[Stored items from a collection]

::::::::

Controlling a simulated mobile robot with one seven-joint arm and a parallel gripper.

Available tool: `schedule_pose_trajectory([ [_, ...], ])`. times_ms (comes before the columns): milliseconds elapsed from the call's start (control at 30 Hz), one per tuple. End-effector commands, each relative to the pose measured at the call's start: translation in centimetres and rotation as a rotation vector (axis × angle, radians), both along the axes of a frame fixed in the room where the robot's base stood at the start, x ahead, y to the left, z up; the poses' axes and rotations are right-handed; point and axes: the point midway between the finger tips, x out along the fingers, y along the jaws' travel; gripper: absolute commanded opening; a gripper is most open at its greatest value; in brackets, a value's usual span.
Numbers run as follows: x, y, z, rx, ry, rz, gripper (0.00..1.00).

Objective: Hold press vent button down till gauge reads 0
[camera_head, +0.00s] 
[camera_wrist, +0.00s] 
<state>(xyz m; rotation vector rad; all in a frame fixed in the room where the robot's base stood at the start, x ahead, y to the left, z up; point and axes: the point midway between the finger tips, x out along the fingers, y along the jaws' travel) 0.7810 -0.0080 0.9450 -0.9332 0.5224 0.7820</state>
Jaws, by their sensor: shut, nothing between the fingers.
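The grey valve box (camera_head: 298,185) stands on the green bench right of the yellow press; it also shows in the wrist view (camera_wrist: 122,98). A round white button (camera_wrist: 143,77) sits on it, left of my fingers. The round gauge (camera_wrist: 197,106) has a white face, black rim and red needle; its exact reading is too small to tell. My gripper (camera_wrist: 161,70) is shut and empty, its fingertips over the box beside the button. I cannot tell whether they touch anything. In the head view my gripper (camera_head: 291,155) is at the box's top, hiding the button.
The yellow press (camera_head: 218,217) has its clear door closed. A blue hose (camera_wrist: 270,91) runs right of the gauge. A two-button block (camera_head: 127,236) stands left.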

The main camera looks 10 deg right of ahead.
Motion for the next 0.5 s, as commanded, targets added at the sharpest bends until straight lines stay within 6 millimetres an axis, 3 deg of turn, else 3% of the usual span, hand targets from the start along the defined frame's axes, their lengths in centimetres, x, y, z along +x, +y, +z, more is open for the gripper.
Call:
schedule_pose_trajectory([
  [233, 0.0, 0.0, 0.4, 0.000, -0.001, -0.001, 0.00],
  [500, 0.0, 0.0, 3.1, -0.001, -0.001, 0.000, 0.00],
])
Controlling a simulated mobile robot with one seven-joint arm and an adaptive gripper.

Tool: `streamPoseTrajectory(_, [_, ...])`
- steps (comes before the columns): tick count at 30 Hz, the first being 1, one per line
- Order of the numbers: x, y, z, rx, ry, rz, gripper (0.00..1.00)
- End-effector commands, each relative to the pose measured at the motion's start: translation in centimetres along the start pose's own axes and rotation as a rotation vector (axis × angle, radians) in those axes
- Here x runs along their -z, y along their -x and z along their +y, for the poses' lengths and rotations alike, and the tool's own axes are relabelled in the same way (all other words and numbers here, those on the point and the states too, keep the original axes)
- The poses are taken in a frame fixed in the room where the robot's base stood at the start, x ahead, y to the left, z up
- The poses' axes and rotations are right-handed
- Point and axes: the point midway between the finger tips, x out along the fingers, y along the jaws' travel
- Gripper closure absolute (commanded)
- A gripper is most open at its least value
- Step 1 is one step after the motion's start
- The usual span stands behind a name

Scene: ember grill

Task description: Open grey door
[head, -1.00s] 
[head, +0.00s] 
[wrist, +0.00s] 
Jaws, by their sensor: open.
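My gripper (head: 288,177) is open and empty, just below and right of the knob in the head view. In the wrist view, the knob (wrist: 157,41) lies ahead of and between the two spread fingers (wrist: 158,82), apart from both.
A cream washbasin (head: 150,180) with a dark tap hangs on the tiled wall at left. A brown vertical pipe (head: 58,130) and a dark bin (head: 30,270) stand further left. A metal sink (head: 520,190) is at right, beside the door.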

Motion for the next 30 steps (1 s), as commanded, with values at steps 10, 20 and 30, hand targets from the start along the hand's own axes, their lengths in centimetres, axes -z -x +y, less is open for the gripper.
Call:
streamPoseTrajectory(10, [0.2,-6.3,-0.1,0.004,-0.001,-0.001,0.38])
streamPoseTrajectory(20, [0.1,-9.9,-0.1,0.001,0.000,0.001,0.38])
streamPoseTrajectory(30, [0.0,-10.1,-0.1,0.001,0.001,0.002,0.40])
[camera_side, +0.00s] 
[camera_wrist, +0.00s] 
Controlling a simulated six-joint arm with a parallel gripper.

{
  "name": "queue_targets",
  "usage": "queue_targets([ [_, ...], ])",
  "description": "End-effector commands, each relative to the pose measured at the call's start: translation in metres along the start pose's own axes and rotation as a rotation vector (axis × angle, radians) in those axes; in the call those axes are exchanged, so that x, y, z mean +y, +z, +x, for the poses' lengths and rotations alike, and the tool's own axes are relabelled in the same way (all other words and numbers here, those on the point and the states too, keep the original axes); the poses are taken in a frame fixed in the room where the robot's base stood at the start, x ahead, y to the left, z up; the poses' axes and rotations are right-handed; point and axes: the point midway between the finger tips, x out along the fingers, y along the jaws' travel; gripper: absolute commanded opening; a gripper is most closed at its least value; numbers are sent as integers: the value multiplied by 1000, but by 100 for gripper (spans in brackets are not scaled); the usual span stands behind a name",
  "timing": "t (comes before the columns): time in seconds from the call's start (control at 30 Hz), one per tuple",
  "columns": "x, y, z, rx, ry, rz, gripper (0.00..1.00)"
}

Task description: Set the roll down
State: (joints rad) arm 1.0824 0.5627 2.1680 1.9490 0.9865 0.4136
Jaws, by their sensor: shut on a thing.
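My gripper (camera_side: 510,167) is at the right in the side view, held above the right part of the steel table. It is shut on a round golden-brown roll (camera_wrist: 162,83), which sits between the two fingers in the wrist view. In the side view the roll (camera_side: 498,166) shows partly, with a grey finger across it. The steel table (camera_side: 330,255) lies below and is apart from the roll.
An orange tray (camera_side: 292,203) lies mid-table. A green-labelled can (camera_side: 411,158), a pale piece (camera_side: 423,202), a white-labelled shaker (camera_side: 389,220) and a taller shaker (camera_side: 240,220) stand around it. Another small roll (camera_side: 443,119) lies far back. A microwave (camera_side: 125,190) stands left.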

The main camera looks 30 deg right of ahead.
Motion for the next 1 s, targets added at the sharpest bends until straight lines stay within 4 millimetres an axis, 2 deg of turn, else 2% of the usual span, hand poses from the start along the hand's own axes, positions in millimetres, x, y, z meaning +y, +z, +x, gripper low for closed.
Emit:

::::::::

Search the listing for the word "travel" and return each line that holds it.

_Response below:_
Available tool: `schedule_pose_trajectory([ [_, ...], ])`. times_ms (comes before the columns): milliseconds elapsed from the call's start (control at 30 Hz), one per tuple. End-effector commands, each relative to the pose measured at the call's start: translation in centimetres and rotation as a rotation vector (axis × angle, radians), both along the axes of a frame fixed in the room where the robot's base stood at the start, x ahead, y to the left, z up; the poses' axes and rotations are right-handed; point and axes: the point midway between the finger tips, x out along the fingers, y along the jaws' travel; gripper: absolute commanded opening; a gripper is most open at its greatest value; in brackets, a value's usual span.
<state>(xyz m; rotation vector rad; all in a frame fixed in the room where the robot's base stood at the start, x ahead, y to the left, z up; point and axes: the point midway between the finger tips, x out along the fingers, y along the jaws' travel) 0.7810 -0.0080 0.9450 -0.9332 0.5224 0.7820</state>
- Point and axes: the point midway between the finger tips, x out along the fingers, y along the jaws' travel
  "description": "End-effector commands, each relative to the pose measured at the call's start: translation in metres along the start pose's own axes and rotation as a rotation vector (axis × angle, radians) in those axes; in the call those axes are exchanged, so that x, y, z mean +y, +z, +x, for the poses' lengths and rotations alike, and the tool's own axes are relabelled in the same way (all other words and numbers here, those on the point and the states too, keep the original axes); the poses are taken in a frame fixed in the room where the robot's base stood at the start, x ahead, y to the left, z up; the poses' axes and rotations are right-handed; point and axes: the point midway between the finger tips, x out along the fingers, y along the jaws' travel; gripper: absolute commanded opening; a gripper is most closed at its least value; numbers are sent as integers: the value multiplied by 1000, but by 100 for gripper (spans in brackets are not scaled); the usual span stands behind a name",

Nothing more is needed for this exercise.